> [Work to do] Please retype the data in full and exactly; the pictures are not part of the copy.

====

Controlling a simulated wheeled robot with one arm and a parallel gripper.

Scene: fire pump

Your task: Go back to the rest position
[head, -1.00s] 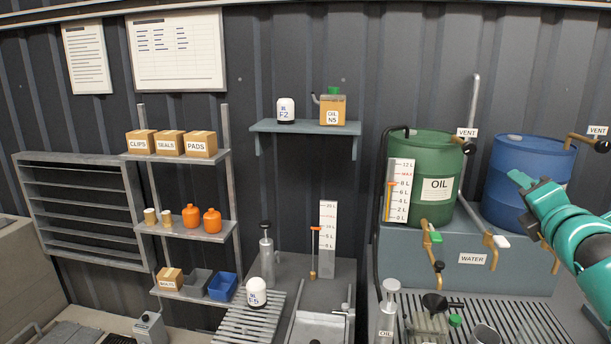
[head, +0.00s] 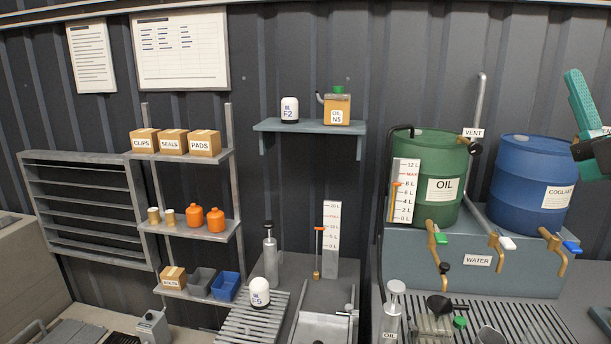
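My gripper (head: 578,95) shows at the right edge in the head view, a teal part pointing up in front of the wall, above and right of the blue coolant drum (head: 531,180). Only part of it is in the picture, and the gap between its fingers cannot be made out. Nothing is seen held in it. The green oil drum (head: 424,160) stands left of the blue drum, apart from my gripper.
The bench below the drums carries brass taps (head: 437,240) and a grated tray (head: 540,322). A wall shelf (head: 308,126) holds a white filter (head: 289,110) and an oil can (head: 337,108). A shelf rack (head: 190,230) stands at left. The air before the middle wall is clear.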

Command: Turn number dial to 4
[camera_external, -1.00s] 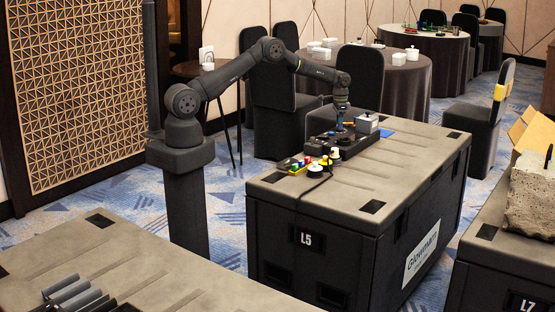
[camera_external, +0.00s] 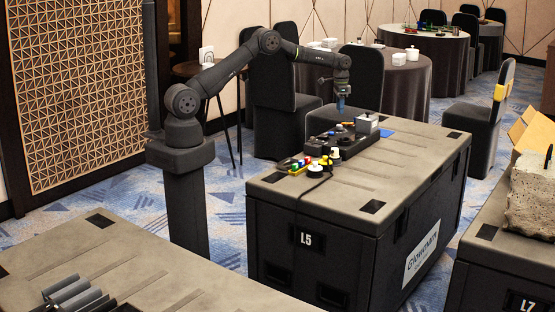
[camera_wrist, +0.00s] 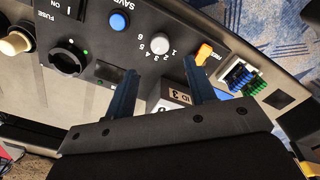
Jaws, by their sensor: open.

====

> [Solution]
Controlling a simulated wheeled robot with one arm and a parallel gripper.

Scene: fire pump

Your task: Go back to the rest position
[head, -1.00s] 
[head, +0.00s] 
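My gripper (head: 578,95) shows at the right edge in the head view, a teal part pointing up in front of the wall, above and right of the blue coolant drum (head: 531,180). Only part of it is in the picture, and the gap between its fingers cannot be made out. Nothing is seen held in it. The green oil drum (head: 424,160) stands left of the blue drum, apart from my gripper.
The bench below the drums carries brass taps (head: 437,240) and a grated tray (head: 540,322). A wall shelf (head: 308,126) holds a white filter (head: 289,110) and an oil can (head: 337,108). A shelf rack (head: 190,230) stands at left. The air before the middle wall is clear.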

Command: Turn number dial to 4
[camera_external, -1.00s] 
[camera_external, +0.00s] 
[camera_wrist, +0.00s] 
Jaws, by their sensor: open.

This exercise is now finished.